### Problem details:
Write out only the span of lines that begins at the line with "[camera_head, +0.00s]" and ends at the line with "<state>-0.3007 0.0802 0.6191". Keep both end lines, word for word.

>> START Given information

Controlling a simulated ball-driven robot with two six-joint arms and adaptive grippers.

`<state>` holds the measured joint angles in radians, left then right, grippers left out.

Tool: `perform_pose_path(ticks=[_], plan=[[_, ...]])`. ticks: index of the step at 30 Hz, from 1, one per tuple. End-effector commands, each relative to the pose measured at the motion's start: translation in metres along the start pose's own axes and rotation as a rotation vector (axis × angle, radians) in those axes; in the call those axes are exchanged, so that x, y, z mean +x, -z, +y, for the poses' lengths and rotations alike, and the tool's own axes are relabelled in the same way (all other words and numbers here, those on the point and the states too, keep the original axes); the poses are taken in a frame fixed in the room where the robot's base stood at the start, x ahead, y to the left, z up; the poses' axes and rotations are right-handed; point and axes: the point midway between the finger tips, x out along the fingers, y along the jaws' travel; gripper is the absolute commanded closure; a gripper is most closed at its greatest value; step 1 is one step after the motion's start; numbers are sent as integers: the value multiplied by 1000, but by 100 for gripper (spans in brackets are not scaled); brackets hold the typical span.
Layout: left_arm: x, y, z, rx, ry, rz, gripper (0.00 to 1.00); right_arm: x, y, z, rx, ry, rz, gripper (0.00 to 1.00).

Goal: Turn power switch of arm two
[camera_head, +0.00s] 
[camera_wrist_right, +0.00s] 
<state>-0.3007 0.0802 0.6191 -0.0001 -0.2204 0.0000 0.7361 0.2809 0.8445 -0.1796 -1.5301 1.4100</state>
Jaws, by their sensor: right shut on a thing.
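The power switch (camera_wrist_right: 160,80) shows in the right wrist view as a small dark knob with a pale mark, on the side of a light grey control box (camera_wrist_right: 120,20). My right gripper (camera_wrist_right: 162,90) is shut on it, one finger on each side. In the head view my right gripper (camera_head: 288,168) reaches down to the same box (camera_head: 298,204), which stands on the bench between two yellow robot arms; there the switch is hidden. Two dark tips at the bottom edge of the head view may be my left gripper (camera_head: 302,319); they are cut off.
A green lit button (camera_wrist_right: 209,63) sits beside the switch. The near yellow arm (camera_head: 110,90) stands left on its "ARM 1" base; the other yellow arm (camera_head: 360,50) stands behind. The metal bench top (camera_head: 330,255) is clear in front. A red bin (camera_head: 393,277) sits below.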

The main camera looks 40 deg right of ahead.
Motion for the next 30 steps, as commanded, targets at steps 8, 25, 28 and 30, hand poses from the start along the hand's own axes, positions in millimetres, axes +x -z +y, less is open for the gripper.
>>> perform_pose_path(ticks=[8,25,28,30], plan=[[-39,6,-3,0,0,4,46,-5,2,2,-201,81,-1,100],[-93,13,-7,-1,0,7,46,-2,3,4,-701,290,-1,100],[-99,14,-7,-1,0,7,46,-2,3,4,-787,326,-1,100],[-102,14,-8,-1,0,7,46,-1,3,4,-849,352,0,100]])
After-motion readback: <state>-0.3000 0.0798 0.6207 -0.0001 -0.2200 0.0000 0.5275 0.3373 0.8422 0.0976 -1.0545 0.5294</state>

>> END Given information

### Result of this exercise:
[camera_head, +0.00s] 
[camera_wrist_right, +0.00s] 
<state>-0.3007 0.0802 0.6191 -0.0001 -0.2204 0.0000 0.7361 0.2809 0.8445 -0.1796 -1.5301 1.4100</state>

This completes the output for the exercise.